* WHAT IS ASKED
From the listing below, tally the lines that include "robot". Return only the total.

§

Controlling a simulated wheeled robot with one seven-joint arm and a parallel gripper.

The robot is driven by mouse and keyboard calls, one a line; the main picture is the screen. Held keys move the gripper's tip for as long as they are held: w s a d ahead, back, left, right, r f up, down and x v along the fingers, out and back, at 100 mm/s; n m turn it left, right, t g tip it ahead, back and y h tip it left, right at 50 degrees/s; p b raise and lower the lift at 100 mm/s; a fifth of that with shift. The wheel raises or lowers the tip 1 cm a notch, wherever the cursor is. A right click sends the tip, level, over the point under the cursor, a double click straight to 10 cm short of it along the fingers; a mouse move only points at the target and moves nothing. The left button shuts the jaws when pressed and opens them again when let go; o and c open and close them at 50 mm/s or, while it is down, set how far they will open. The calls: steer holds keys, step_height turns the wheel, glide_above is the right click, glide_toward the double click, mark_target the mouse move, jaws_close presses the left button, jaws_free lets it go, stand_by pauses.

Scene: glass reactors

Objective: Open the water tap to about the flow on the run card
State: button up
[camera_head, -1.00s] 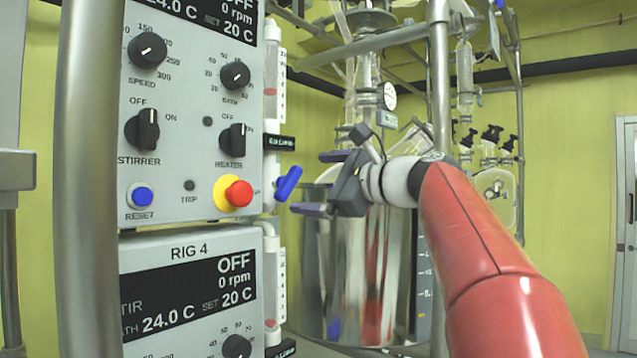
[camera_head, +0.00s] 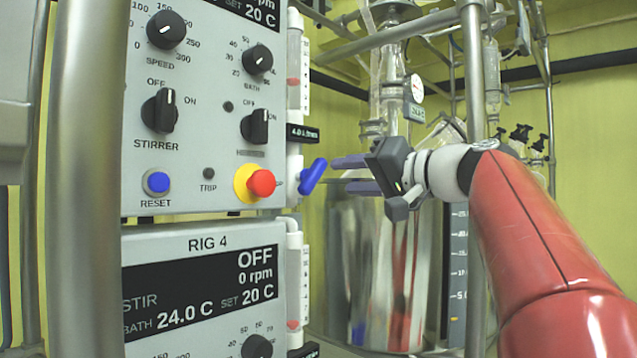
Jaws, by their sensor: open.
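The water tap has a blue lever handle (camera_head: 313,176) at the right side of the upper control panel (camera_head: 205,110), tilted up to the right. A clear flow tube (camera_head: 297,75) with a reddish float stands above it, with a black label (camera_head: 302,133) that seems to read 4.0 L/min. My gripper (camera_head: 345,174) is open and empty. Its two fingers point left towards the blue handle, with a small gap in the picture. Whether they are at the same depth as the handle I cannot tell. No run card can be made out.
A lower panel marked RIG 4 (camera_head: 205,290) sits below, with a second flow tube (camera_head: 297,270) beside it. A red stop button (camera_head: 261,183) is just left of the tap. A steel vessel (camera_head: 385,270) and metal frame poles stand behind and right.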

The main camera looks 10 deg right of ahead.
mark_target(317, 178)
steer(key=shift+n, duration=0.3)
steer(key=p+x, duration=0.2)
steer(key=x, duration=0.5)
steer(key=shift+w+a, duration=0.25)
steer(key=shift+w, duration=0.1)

§

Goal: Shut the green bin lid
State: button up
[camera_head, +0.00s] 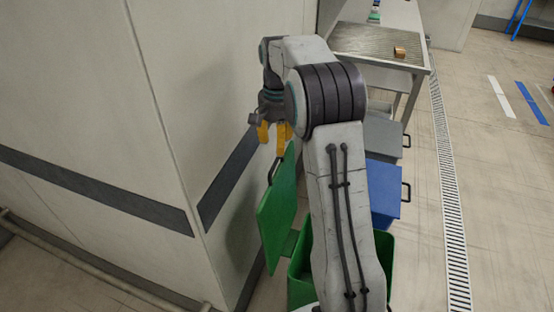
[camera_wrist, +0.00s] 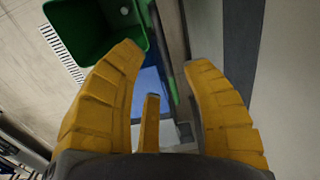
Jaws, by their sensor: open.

§

* SOLVED EXERCISE
2